TASK TO COMPLETE ▸
In the records below, find the line with "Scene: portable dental" and the line with "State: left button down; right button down"; return exactly those lines and every line between them.

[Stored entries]
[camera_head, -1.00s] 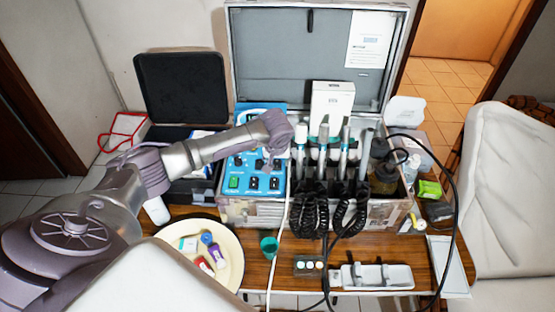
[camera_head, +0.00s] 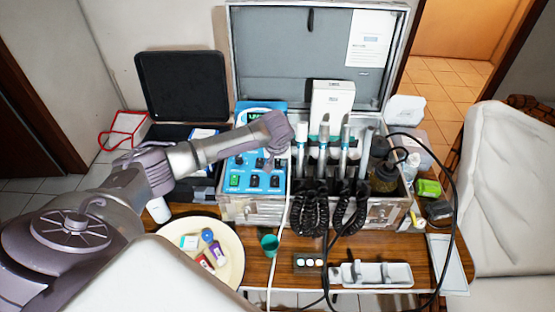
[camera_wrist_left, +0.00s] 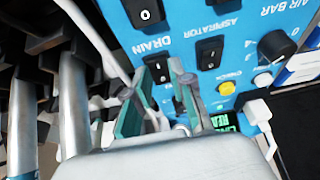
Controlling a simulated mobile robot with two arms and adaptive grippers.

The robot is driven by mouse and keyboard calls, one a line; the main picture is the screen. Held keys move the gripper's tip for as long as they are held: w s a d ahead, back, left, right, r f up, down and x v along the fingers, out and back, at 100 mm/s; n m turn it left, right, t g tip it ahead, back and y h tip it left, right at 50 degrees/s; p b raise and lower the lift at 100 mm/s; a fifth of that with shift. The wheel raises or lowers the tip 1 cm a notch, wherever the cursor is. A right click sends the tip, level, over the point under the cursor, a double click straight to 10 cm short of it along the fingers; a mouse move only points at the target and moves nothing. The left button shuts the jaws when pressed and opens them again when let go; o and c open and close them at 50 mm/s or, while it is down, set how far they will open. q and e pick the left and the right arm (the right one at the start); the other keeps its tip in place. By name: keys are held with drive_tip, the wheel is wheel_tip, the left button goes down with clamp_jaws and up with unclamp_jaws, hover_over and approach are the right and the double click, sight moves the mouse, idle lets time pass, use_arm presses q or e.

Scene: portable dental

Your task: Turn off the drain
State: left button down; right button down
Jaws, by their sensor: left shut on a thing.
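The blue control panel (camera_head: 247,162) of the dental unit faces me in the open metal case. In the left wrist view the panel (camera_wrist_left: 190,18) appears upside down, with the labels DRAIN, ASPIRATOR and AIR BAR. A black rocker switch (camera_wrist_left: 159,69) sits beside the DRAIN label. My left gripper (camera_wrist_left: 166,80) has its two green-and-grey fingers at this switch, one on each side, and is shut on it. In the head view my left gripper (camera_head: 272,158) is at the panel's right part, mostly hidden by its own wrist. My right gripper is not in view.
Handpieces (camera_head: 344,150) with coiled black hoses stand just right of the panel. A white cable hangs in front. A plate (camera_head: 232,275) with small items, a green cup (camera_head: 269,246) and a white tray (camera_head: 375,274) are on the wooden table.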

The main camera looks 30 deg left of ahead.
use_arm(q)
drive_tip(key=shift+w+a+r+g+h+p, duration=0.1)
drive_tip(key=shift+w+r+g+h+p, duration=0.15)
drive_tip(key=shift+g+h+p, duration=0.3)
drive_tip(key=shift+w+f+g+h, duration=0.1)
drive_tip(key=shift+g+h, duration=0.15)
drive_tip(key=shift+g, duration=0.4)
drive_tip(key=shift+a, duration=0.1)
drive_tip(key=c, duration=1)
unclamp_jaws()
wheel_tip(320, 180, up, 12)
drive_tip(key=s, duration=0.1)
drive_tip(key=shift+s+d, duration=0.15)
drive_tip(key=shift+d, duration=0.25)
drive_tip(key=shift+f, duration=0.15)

* * *

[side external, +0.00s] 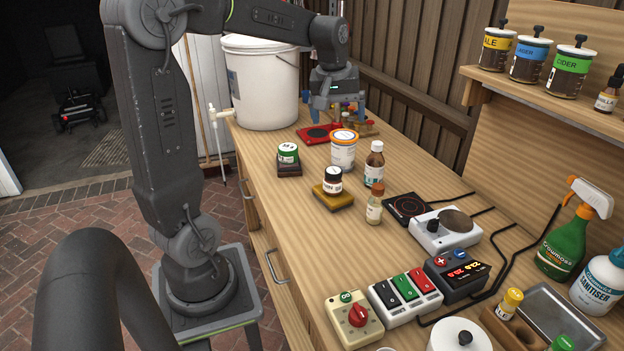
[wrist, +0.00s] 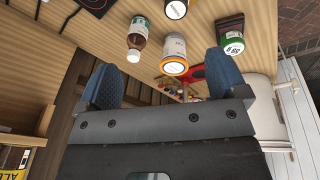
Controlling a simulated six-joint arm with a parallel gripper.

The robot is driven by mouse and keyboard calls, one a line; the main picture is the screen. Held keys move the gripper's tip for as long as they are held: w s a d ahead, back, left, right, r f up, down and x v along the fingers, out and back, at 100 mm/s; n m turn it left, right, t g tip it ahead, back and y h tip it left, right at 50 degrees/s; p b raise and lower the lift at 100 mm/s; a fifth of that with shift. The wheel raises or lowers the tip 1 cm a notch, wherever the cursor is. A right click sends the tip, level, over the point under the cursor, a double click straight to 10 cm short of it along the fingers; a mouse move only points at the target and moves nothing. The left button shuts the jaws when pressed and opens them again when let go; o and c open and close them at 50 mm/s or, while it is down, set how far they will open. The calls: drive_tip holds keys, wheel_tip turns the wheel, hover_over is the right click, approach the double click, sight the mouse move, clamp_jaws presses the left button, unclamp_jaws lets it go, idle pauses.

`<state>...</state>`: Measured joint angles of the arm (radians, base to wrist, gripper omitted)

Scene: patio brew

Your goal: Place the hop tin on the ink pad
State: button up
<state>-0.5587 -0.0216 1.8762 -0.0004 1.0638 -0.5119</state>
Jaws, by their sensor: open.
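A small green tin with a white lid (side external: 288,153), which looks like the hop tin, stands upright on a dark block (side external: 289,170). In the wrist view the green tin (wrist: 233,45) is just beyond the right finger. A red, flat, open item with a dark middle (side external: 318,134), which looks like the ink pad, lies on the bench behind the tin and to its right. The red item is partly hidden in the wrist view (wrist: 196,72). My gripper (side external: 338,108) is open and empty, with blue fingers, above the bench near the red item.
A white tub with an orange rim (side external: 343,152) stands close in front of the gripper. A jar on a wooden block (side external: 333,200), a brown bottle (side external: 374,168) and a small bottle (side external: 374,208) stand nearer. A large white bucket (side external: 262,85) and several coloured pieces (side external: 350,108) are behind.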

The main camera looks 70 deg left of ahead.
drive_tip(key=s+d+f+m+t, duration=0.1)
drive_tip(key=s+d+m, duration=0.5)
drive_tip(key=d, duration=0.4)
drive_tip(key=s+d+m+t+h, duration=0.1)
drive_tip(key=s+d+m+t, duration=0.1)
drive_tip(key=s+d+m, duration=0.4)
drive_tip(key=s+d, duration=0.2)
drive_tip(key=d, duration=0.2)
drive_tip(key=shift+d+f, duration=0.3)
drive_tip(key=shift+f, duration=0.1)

ANSWER TO THE PROBLEM ▸
Scene: portable dental

Your task: Turn off the drain
State: left button down; right button down

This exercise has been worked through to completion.